Saved entries:

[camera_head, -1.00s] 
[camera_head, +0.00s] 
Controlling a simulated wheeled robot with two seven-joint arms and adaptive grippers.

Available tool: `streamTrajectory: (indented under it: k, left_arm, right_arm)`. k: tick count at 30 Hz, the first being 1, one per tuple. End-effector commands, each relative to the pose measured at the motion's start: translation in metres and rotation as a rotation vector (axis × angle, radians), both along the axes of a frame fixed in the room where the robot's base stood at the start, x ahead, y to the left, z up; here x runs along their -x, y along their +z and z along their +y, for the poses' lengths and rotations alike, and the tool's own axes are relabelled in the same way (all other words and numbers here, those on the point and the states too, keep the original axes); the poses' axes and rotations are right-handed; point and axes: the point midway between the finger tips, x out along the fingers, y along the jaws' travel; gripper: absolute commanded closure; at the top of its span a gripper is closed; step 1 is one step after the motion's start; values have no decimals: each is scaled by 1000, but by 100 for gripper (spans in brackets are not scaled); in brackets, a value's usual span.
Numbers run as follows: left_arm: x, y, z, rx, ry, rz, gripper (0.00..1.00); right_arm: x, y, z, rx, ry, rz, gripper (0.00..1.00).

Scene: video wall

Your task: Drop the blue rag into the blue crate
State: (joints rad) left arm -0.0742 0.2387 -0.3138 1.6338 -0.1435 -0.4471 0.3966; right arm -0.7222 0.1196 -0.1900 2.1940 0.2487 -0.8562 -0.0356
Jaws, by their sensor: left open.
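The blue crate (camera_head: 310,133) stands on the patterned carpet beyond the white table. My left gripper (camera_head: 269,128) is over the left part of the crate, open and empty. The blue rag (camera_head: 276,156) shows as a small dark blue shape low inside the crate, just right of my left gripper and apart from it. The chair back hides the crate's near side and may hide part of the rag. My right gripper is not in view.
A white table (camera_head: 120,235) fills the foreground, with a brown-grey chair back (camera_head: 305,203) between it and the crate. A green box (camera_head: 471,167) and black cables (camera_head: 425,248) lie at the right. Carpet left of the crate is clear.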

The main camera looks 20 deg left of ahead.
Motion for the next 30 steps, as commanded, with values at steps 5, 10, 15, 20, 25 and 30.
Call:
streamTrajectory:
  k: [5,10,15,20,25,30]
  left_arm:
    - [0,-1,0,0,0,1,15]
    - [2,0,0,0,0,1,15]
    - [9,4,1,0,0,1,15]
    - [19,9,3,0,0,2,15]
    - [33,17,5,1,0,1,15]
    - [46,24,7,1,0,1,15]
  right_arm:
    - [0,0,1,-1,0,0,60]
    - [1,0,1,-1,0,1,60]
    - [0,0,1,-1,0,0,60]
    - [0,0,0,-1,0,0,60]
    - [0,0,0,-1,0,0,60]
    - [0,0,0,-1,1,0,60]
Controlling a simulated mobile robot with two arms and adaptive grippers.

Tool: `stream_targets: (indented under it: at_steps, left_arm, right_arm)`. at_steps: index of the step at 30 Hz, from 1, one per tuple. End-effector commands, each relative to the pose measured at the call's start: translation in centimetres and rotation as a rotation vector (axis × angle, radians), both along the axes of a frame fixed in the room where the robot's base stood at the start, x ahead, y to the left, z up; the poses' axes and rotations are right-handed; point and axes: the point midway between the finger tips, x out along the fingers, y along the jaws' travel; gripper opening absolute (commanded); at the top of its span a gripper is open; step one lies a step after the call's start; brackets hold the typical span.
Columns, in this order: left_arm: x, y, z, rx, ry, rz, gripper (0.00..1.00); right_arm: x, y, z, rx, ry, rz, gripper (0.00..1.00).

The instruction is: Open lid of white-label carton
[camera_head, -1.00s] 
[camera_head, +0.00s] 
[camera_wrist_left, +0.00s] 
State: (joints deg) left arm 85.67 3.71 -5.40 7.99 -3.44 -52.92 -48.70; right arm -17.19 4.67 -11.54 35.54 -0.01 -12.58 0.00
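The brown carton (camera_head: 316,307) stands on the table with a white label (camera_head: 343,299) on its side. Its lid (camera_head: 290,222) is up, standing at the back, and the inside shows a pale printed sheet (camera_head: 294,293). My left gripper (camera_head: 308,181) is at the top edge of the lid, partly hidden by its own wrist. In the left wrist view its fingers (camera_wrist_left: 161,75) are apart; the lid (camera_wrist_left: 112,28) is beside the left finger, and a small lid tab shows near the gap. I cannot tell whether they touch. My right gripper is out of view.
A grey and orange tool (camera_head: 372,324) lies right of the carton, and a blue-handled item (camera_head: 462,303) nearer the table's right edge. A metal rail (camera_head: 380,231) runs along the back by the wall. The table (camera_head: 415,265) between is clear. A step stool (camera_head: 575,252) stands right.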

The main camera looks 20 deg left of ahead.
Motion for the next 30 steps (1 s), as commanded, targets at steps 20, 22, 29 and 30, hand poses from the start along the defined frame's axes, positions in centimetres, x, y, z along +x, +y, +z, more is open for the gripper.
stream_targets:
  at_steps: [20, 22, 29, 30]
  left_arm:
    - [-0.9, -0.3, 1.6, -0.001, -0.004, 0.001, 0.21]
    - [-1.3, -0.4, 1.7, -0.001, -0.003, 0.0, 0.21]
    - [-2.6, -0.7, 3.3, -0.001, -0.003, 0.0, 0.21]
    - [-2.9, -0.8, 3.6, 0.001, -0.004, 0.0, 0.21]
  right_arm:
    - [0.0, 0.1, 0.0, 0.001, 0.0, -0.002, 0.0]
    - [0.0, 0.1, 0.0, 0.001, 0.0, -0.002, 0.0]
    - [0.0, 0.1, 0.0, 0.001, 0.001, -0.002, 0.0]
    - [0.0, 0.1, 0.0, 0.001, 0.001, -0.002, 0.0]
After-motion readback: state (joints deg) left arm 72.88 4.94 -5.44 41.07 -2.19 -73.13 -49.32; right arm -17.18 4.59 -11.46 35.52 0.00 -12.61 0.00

> The exercise: Extract every entry in the listing word for word.

> Result for this exercise:
[camera_head, -1.00s] 
[camera_head, +0.00s] 
Controlling a simulated wheeled robot with two seven-joint arms and adaptive grippers.

Available tool: `streamTrajectory: (indented under it: k, left_arm, right_arm)`. k: tick count at 30 Hz, the first being 1, one per tuple. End-effector commands, each relative to the pose measured at the motion's start: translation in metres and rotation as a rotation vector (axis × angle, radians), both along the axes of a frame fixed in the room where the robot's base stood at the start, x ahead, y to the left, z up; here x runs along their -x, y along their +z and z along their +y, for the poses' lengths and rotations alike, and the tool's own axes are relabelled in the same way (all other words and numbers here, those on the point and the states too, keep the original axes); the poses' axes and rotations are right-handed; point and axes: the point midway between the finger tips, x out along the fingers, y along the jaws' travel; gripper: absolute commanded closure; at the top of its span a gripper is closed; step 1 is one step after the motion's start; values have no decimals: each is scaled by 1000, but by 100 for gripper (spans in brackets are not scaled); in brackets, a value's usual span.
Numbers run as follows: left_arm: x, y, z, rx, ry, rz, gripper (0.00..1.00); right_arm: x, y, z, rx, ry, rz, gripper (0.00..1.00).

Scene: video wall

Your task: Drop the blue rag into the blue crate
State: (joints rad) left arm -0.0742 0.2387 -0.3138 1.6338 -0.1435 -0.4471 0.3966; right arm -0.7222 0.1196 -0.1900 2.1940 0.2487 -0.8562 -0.0356
Jaws, by their sensor: left open.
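The blue crate (camera_head: 310,133) stands on the patterned carpet beyond the white table. My left gripper (camera_head: 269,128) is over the left part of the crate, open and empty. The blue rag (camera_head: 276,156) shows as a small dark blue shape low inside the crate, just right of my left gripper and apart from it. The chair back hides the crate's near side and may hide part of the rag. My right gripper is not in view.
A white table (camera_head: 120,235) fills the foreground, with a brown-grey chair back (camera_head: 305,203) between it and the crate. A green box (camera_head: 471,167) and black cables (camera_head: 425,248) lie at the right. Carpet left of the crate is clear.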

The main camera looks 20 deg left of ahead.
Motion for the next 30 steps, as commanded, with values at steps 5, 10, 15, 20, 25 and 30.
Call:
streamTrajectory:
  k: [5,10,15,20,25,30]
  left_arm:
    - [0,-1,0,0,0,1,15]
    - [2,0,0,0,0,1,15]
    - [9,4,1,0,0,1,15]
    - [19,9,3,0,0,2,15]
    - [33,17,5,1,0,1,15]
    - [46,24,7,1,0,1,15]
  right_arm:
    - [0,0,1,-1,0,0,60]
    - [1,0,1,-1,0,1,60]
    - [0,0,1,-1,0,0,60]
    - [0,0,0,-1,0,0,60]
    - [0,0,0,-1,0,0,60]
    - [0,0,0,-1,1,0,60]
Controlling a simulated mobile robot with two arms and adaptive grippers.

Tool: `stream_targets: (indented under it: at_steps, left_arm, right_arm)`. at_steps: index of the step at 30 Hz, from 1, one per tuple. End-effector commands, each relative to the pose measured at the call's start: translation in centimetres and rotation as a rotation vector (axis × angle, radians), both along the axes of a frame fixed in the room where the robot's base stood at the start, x ahead, y to the left, z up; the poses' axes and rotations are right-handed; point and axes: the point midway between the finger tips, x out along the fingers, y along the jaws' travel; gripper opening absolute (commanded); at the top of its span a gripper is open; step one lies a step after the call's start; brackets hold the typical span.
Columns, in this order: left_arm: x, y, z, rx, ry, rz, gripper (0.00..1.00); right_arm: x, y, z, rx, ry, rz, gripper (0.00..1.00).

The instruction is: Open lid of white-label carton
[camera_head, -1.00s] 
[camera_head, +0.00s] 
[camera_wrist_left, +0.00s] 
State: (joints deg) left arm 85.67 3.71 -5.40 7.99 -3.44 -52.92 -48.70; right arm -17.19 4.67 -11.54 35.54 -0.01 -12.58 0.00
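The brown carton (camera_head: 316,307) stands on the table with a white label (camera_head: 343,299) on its side. Its lid (camera_head: 290,222) is up, standing at the back, and the inside shows a pale printed sheet (camera_head: 294,293). My left gripper (camera_head: 308,181) is at the top edge of the lid, partly hidden by its own wrist. In the left wrist view its fingers (camera_wrist_left: 161,75) are apart; the lid (camera_wrist_left: 112,28) is beside the left finger, and a small lid tab shows near the gap. I cannot tell whether they touch. My right gripper is out of view.
A grey and orange tool (camera_head: 372,324) lies right of the carton, and a blue-handled item (camera_head: 462,303) nearer the table's right edge. A metal rail (camera_head: 380,231) runs along the back by the wall. The table (camera_head: 415,265) between is clear. A step stool (camera_head: 575,252) stands right.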

The main camera looks 20 deg left of ahead.
Motion for the next 30 steps (1 s), as commanded, targets at steps 20, 22, 29 and 30, hand poses from the start along the defined frame's axes, positions in centimetres, x, y, z along +x, +y, +z, more is open for the gripper.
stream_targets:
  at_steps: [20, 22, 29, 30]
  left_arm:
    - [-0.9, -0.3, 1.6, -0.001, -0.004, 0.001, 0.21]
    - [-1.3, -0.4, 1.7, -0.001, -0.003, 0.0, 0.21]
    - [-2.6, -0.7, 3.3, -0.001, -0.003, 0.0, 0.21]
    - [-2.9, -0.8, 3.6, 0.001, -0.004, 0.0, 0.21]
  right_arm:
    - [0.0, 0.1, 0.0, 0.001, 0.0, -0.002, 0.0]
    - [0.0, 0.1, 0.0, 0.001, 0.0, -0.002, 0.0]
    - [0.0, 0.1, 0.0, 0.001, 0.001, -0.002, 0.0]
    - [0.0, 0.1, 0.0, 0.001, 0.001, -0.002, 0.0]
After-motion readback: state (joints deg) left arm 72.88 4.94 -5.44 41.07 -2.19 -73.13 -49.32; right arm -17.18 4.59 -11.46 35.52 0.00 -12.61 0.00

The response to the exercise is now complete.